プログラムは、512 ビットのベクトルに 8 個の倍精度浮動小数点値、16 個の単精度浮動小数点値、8 個の 64 ビット整数値、または 16 個の 32 ビット整数値をパックできます。そのため、1 つの命令でインテル® AVX やインテル® AVX2 の 2 倍、あるいはインテル® SSE の 4 倍のデータ要素を処理することができます。

書き込みマスクの例

書き込みマスクを使用することで、組込み関数はソースオペランドの選択された SIMD 要素に対して操作を実行し、ほかの SIMD オペランドの要素とブレンド (混合) することができます。次の例について考えてみます。ここで、書き込みマスク k の偶数のビット位置 0、3、5、7、9、11、13、および 15 は 1 に、奇数のビット位置は 0 に設定されています。

__m512 res, src, a, b;
__mmask16  k = 0x5555;

次のように組込み関数を呼び出します。

res = _mm512_mask_add_ps(src, k, a, b);

結果 res の偶数の float32 要素は ab の対応する要素の合計となり、奇数の要素は src の対応する float32 要素からコピー (つまり、ブレンド) されます。

一般に、書き込みマスク付きの組込み関数では、第 1 引数にブレンドされる値 (上記の例では src)、第 2 引数に書き込みマスク k の順で宣言します。一部の組込み関数は、次のように異なる SIMD 引数から値をブレンド (混合) します: _mm512_mask2_permutex2var_epi32。この場合も、マスクは引数の直後に指定します。

ゼロマスクの例

ゼロマスクは、書き込みマスクの単純な形式で、ブレンドされる値がありません。代わりに、マスクのビットが 0 の場合、結果要素の対応する要素は 0 に設定されます。次の例について考えてみます。

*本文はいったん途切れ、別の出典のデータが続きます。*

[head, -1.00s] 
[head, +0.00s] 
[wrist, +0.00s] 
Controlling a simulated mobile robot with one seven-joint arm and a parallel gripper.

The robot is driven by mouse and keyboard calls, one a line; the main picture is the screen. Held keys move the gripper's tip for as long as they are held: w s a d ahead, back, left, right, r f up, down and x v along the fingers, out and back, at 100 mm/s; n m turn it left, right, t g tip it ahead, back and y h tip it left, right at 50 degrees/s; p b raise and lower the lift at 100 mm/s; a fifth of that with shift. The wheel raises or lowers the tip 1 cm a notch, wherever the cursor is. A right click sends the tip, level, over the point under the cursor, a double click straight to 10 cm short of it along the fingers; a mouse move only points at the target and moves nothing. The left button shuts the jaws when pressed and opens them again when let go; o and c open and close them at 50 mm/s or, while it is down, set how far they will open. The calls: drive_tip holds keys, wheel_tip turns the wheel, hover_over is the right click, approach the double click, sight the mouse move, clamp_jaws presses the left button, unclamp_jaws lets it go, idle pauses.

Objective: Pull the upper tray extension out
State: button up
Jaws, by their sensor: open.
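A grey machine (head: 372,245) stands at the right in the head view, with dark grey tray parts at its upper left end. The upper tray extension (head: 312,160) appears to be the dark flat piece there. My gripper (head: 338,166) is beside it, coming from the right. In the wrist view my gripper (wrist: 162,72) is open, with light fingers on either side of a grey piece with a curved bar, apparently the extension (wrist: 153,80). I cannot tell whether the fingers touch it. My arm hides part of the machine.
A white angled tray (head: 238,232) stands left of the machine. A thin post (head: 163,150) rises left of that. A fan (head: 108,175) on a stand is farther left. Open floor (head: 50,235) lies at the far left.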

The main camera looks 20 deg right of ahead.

res = _mm512_maskz_add_ps(k, a, b);

マスク k の 0 にセットされているビットに対応する res の float32 要素は 0 に設定されます。k の 1 にセットされているビットに対応する res の float32 要素は、ab の対応する要素の合計になります。

一般に、ゼロマスク付きの組込み関数では、ブレンドされる値の引数がないため、第 1 引数にマスクを宣言します。

組込み丸め制御とすべての例外の抑止 (SAE) の例

組込み丸め制御を使用することで、MXCSR コントロール・レジスターの丸め制御を変更せずに、個々の操作に対して浮動小数点丸めモードを明示的に指定できます。すべての例外の抑止機能は、浮動小数点例外フラグを抑止します。

インテル® AVX-512 は、ほとんどの 512 ビット・スカラー浮動小数点操作でこれらの機能を提供しています。通常、これらの機能をサポートする組込み関数は、名前に "_round" が含まれています。

__m512d _mm512_add_round_pd(__m512d a, __m512d b, int rounding);

ゼロ方向への丸めと SAE を指定するには、次のように呼び出します。

__m512d res, a, b;
res = _mm512_add_round_pd(a, b, _MM_FROUND_TO_ZERO | _MM_FROUND_NO_EXC);

組込みブロードキャストの例

組込みブロードキャストを使用することで、追加の命令なしで 1 つの値をソースオペランド全体にブロードキャストできます。名前に "_set1" を含む組込み関数は、ブロードキャスト操作を行います。コンパイラーは、インテル® AVX-512 命令の EVEX プリフィクスを利用してブロードキャスト操作をエンコードができます。次に例を示します。

__m512 res, a;
res = _mm512_add_ps(a, _mm512_set1_ps(3.0f));

この呼び出しは、a の各 float32 要素に 3.0 を加算します。